On the other hand, I saw a photo card that eloquently conveys working class children's miserable condition. It was a house of Victorian working class family. It is shockingly gloomy and looks dirty even though it's black and white. This library stores a plenty of textbooks published abroad. This picture was among school materials which must have been used in social studies classes.

Talk to you later.
Good night.

Peach said...

Dear Cherry and friends,

It is Friday, May 16th. Time flies!
How fast a day passes ! I'm sorry I didn't write in. Let me write about Masa Nakayama again. I happen to hit the site that tells questions and answers done in the special investigation committee on overseas repatriate support in the House of Representatives. Masa was a chairperson in the committee. There her question was recorded exactly as she did. She referred to the Korean who had been living in Japan before the Pacifit War and fought for the sake of Japan. Since there was no diplomatic relations between Japan and Korea, they weren't able to return to Korea. If they were Japanese, they were paid 1000 yen and given the opportunity to be protected. Masa's question is full of pity for them as well as anxiety about the anti-Japanese sentiment. I guess Masa underent a discrimination because she was born between a Japanese woman and a British man. She is very heartful notwithstnding her birth.
She is such a splended woman.

Peach said...

Dear Cherry and friends,

It is a lovely day, isn't it? Today I'd like to mention about the number of the repatriates from Siberia. According to the newspaper issued on May22, 1949, the Sovie Union announced that about 95000 Japanese are captured in the Soviet district including Syberia, Sakhalin and North Korea. While command headquaters estimated that 408720 people are still left behind. The difference can be arised for how they count the number of the dead. How far do they define the place of capuring. Even so it seems that the Soviet Union's announcement is suspicious.
Ir ia hard to imagine that the government gives other countries false information, isn't it?

Peach said...

Dear friends,

It is Monday, May 19th. It is pouring for the typhoon. These days the media are reporting the disastruous earthquake in China. Tens of thusands of people are still buried. Sad news is that more children became victims because of the fragile construction of schools. The Chinese government has spent less money for the school buildings than that of the government.

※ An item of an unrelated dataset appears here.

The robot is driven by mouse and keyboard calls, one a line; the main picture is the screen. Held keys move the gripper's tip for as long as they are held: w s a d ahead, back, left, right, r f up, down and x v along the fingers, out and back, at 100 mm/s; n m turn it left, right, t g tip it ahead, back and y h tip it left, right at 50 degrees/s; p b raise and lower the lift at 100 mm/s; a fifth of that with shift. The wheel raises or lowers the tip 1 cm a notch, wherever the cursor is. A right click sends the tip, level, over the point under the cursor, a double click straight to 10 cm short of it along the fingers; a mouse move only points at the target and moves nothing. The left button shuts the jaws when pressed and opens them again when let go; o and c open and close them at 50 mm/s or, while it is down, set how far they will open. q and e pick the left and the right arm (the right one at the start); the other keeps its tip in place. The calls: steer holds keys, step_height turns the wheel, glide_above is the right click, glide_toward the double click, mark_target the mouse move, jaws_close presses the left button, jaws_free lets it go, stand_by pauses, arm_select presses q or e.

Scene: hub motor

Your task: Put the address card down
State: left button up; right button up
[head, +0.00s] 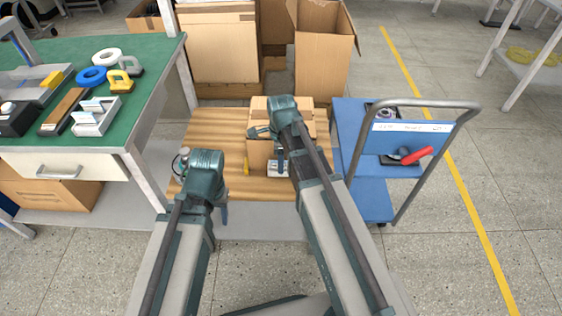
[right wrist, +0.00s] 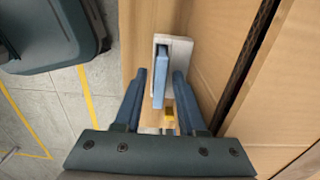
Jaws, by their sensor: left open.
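A small white piece with an upright blue part (head: 278,169) stands on the wooden table in front of the cardboard box. It also shows in the right wrist view (right wrist: 178,53), close to the box wall. I cannot tell whether it is the address card or its holder; no other card is clear. My right gripper (head: 281,160) is above this piece by the box; in the wrist view its two fingers (right wrist: 157,100) are spread on either side of the blue part, with gaps. My left gripper (head: 223,212) is open and empty at the table's front left.
The cardboard box (head: 261,153) sits on the wooden table (head: 232,130), with a small yellow item (head: 246,167) beside it. A blue cart (head: 371,200) with a grey handle stands right. A green workbench (head: 150,52) with several tools is left. Open cartons (head: 325,45) stand behind.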

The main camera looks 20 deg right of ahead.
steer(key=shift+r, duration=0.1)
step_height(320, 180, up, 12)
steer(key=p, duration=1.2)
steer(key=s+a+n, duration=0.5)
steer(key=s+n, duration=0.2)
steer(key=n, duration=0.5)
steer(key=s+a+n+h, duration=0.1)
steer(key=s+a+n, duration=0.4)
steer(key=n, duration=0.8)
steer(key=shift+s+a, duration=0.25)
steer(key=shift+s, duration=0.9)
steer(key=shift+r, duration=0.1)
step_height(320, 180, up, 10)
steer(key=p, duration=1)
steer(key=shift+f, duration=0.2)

If the counry cannot secure the lowest safety of the its poeple at the natural disasters, the country is far to be called developed.

The reaction of the Chinese govenment seems to be rather slow.

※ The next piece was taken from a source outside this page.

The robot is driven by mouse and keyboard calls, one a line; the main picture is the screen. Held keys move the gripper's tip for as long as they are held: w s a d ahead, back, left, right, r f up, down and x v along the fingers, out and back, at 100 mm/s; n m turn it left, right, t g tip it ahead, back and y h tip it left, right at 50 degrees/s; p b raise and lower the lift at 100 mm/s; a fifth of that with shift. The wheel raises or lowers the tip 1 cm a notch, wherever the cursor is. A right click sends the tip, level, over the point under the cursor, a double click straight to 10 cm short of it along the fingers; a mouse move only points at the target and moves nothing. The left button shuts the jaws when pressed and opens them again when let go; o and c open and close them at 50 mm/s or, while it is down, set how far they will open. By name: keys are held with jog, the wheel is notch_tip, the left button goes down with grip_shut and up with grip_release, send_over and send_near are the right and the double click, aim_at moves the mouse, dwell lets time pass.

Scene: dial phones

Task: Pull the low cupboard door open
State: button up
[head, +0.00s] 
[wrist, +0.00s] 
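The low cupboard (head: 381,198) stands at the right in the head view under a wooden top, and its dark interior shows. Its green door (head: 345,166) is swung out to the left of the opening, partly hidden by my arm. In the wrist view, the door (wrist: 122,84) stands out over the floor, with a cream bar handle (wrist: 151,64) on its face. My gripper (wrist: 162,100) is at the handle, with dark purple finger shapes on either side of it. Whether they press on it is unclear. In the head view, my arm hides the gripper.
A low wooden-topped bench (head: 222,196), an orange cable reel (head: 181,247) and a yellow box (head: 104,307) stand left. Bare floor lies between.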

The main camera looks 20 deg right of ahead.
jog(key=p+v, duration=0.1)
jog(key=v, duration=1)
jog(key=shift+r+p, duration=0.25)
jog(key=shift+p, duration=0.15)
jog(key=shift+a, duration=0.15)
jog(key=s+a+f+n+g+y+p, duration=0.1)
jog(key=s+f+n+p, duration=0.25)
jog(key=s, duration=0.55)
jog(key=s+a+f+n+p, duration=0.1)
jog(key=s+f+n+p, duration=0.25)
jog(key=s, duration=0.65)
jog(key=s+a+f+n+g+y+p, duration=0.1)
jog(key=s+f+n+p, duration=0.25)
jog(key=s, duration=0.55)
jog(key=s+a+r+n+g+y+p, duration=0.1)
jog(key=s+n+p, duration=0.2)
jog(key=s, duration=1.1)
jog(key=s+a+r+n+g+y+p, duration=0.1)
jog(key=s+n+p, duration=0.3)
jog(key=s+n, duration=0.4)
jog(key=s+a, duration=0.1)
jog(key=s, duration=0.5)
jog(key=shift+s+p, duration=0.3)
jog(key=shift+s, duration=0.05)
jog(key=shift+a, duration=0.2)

There is still aftershock. I can't find any good words to comfort them.

plum said...
This comment has been removed by the author.
plum said...

Hi, ladies!!!
It is Tuesday, May 20, 2008, today.
I got up at around 5:00 am, and we already finished breakfast. It is almost 6:30 am now.

Peach, thank you for writing in this blog every day. I am very happy about it and I enjoy reading your messages.

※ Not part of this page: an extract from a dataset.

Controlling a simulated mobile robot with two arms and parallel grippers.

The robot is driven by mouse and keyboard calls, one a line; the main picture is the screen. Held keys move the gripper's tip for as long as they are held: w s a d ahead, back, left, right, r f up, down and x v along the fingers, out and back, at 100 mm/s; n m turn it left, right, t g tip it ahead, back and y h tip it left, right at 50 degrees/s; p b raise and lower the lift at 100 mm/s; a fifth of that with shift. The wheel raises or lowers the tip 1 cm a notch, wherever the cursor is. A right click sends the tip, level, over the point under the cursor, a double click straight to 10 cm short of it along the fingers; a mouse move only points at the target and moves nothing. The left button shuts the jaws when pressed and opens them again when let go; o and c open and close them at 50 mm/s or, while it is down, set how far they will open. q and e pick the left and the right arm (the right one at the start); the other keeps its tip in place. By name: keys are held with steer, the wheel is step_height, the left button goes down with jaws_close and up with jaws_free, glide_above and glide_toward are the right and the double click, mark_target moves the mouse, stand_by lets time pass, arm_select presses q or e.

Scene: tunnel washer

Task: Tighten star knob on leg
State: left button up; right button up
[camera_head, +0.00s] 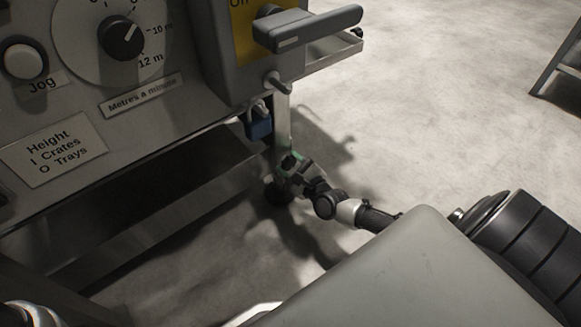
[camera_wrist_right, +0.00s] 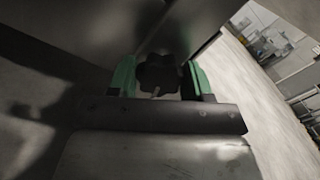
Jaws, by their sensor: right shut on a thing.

One of the most interesting factors about the movie we saw together, Bleak House, is an minor episode in which the oldest daughter of the then feminist, who serves her mother as a sort of secretary, marries the son of the teacher at a deportment school. The daughter tells Esther that she has no knowledge about proper manners that respectable women should have, perhaps because her mother is too much devoted to helping other women, neglecting her duty of educating her own children in a socially expected fashion. Thus, the daughter, presumably, negates her mother’s social activities and gets interested in deportment lessons, and ends up marrying the son of the deportment school headmaster, who is tremendously strangely dressed and behaves. The daughter is now getting away from “feminist work” represented by her mother and twining into domesticity symbolized by Esther. (dichotomy)

So many funny characters in this movie, and they are all clearly defined so that it is not so hard to see a lot of irony or contradiction.

I hope you enjoy the rest of the movie.

Well, I have to get started, since I have one class to teach this morning, my precious friends. I will talk to you later. Bye for now.